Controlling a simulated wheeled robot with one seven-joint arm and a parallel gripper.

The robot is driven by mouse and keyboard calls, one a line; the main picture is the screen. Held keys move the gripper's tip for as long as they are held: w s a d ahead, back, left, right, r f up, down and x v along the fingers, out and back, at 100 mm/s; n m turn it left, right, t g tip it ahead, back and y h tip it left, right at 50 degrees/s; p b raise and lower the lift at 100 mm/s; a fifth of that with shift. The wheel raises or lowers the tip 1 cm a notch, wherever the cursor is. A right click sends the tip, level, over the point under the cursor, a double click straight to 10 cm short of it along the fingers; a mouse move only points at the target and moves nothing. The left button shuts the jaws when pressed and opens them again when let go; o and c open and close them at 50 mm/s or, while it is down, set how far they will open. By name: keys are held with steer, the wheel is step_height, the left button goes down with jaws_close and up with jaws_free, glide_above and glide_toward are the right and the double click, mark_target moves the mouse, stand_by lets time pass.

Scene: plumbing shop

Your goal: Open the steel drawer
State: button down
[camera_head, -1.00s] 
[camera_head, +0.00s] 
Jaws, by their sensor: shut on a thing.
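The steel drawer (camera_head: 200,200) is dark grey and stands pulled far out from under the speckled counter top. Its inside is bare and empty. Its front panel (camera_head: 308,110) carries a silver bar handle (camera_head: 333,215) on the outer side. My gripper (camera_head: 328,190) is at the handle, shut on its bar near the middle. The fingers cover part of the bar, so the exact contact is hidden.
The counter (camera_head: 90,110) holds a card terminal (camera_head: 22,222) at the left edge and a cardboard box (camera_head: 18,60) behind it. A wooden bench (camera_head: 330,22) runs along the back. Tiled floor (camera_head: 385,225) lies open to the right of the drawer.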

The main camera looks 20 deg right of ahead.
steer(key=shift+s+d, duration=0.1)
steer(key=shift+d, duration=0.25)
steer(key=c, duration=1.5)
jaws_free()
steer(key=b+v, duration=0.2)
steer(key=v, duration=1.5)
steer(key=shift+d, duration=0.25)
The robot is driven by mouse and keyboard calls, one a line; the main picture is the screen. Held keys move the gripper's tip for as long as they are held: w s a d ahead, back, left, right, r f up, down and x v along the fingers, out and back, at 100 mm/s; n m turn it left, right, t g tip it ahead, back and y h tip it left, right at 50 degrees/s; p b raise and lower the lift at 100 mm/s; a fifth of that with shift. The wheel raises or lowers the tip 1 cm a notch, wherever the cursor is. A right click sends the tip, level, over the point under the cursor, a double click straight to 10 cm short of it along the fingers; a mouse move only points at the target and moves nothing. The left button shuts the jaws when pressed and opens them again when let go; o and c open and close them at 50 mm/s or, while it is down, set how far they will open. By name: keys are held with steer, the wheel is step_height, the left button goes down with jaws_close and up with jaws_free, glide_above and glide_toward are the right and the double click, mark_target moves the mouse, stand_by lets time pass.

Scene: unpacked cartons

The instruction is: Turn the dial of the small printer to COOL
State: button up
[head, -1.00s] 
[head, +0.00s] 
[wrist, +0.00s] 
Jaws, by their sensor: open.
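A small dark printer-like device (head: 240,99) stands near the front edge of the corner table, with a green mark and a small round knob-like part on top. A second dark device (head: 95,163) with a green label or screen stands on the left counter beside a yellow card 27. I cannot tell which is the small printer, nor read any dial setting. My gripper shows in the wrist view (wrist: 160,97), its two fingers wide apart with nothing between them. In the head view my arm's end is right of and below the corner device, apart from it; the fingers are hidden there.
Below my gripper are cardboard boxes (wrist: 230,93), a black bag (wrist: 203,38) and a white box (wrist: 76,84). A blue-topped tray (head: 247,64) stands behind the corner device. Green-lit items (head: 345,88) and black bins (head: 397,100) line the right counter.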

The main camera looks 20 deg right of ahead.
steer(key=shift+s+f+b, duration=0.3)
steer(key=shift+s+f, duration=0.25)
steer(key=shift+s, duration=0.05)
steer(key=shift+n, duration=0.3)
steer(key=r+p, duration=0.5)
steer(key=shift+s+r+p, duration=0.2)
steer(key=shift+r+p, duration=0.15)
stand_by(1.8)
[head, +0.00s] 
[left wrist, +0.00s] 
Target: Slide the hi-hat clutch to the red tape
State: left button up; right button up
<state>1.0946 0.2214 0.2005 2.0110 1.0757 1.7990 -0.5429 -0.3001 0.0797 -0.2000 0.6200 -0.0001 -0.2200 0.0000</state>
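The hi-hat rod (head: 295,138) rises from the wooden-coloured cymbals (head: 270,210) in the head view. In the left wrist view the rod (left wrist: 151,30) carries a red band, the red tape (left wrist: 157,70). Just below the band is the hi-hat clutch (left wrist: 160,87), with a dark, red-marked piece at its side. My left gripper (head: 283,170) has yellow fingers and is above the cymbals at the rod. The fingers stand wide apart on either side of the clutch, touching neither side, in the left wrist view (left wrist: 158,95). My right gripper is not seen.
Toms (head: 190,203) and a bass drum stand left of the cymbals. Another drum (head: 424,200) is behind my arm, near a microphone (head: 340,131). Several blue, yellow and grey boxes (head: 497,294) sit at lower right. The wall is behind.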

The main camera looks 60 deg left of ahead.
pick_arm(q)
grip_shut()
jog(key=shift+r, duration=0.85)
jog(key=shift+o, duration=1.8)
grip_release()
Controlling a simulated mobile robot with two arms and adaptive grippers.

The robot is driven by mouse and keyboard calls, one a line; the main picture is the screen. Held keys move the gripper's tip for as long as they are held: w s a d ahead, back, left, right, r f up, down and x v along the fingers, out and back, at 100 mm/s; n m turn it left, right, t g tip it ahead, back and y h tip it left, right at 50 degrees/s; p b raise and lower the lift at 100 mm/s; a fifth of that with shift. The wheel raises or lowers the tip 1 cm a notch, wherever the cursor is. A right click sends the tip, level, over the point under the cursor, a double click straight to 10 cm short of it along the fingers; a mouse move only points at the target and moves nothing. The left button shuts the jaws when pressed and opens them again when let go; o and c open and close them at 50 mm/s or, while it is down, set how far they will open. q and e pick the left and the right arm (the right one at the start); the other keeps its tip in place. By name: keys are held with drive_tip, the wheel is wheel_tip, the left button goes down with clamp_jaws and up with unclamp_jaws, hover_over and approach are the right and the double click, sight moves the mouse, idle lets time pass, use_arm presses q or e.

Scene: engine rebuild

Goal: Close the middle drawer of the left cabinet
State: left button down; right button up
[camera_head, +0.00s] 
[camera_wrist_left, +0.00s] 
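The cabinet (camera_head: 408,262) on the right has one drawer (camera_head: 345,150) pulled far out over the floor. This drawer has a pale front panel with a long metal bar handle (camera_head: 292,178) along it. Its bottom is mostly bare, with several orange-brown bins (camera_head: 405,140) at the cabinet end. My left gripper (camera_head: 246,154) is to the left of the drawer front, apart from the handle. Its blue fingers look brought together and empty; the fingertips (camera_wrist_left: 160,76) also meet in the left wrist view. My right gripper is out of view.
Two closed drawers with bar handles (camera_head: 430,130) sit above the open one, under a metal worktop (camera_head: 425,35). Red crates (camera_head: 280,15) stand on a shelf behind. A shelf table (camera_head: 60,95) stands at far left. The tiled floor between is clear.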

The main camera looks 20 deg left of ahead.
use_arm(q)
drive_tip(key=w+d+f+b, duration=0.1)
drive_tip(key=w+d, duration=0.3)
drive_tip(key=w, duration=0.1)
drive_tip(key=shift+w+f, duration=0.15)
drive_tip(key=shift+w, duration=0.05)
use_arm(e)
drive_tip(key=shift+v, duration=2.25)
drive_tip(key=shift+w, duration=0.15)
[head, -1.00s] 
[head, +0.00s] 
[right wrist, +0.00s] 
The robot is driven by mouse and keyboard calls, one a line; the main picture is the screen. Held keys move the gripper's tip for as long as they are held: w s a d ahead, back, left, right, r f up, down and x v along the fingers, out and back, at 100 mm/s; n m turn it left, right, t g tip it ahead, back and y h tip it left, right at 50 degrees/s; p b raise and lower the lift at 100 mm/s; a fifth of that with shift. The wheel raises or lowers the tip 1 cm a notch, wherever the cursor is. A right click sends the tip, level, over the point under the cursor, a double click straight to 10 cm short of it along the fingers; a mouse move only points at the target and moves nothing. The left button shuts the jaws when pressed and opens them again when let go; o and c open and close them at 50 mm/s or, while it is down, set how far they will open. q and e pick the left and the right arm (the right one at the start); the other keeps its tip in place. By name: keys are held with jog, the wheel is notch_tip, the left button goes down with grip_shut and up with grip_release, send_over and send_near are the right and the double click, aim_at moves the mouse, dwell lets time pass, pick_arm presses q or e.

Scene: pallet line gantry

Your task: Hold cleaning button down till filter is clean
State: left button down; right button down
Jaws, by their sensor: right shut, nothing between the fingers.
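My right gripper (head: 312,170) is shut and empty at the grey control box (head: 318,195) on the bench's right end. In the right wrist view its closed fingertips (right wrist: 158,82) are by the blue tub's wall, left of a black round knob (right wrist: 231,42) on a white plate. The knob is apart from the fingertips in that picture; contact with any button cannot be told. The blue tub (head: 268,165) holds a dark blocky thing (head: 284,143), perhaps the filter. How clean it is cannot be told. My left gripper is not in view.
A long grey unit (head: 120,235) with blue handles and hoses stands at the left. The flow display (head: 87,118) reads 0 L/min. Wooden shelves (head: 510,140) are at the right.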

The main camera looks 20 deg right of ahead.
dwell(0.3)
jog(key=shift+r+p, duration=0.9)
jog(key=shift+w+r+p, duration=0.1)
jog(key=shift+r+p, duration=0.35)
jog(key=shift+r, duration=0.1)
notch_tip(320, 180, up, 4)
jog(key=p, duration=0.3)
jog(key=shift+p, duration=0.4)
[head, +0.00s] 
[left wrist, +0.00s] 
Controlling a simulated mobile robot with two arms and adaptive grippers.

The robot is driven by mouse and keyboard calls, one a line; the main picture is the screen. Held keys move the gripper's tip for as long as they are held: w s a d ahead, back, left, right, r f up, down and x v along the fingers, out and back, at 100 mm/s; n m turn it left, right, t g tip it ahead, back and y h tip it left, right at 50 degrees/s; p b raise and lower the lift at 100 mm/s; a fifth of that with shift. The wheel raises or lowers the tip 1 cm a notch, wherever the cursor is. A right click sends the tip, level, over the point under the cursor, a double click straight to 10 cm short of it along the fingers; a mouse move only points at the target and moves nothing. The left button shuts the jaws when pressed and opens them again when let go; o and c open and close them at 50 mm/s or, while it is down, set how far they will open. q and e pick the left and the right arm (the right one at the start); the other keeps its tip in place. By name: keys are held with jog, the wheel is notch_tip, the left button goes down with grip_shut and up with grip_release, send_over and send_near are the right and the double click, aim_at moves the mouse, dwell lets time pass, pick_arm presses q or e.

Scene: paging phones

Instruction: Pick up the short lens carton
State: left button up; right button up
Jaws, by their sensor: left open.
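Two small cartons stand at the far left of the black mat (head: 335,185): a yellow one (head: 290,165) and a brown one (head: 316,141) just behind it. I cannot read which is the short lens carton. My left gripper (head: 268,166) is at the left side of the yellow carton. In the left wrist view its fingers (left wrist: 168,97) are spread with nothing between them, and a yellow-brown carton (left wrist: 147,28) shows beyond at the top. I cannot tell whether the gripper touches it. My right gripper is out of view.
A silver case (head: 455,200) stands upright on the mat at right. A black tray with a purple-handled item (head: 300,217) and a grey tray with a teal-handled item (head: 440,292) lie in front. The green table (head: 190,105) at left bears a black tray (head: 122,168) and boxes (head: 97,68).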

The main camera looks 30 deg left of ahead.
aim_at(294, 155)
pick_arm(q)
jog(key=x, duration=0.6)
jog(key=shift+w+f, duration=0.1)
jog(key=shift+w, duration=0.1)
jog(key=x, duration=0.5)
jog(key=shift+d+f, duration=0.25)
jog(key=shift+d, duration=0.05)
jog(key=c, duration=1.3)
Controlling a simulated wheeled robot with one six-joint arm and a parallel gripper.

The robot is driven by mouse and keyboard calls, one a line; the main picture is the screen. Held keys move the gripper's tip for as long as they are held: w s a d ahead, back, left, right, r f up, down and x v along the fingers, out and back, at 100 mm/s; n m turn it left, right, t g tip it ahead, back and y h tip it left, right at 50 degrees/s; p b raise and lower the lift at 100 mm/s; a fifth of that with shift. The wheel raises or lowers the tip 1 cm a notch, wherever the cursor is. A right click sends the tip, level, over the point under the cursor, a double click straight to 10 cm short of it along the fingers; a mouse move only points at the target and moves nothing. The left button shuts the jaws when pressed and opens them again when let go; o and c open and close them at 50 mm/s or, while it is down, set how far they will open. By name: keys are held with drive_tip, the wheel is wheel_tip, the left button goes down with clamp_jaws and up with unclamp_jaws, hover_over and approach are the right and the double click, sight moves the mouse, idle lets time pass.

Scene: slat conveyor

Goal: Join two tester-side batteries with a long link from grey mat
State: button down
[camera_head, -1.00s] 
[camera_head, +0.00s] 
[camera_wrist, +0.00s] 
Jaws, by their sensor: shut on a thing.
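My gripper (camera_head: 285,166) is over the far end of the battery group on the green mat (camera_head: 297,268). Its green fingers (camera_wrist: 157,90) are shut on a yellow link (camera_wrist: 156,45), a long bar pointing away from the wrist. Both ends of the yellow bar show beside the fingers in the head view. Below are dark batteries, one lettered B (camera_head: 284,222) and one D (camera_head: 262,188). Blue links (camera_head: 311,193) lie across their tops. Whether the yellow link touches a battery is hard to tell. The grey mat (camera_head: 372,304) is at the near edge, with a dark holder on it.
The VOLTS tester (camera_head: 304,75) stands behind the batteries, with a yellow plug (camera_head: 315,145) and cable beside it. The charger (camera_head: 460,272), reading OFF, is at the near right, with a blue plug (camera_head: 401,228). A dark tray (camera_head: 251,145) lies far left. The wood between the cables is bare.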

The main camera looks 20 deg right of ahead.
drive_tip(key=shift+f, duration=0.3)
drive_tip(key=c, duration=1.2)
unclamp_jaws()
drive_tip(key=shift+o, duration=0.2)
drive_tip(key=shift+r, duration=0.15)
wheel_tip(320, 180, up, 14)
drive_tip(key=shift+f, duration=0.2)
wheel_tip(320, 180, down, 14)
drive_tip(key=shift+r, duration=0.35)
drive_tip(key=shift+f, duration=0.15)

• _REQUIRED TASK_: Report the number of lines in the listing that include the string "simulated"; give nothing but the number.

• _RESULT FOR THIS EXERCISE_: 4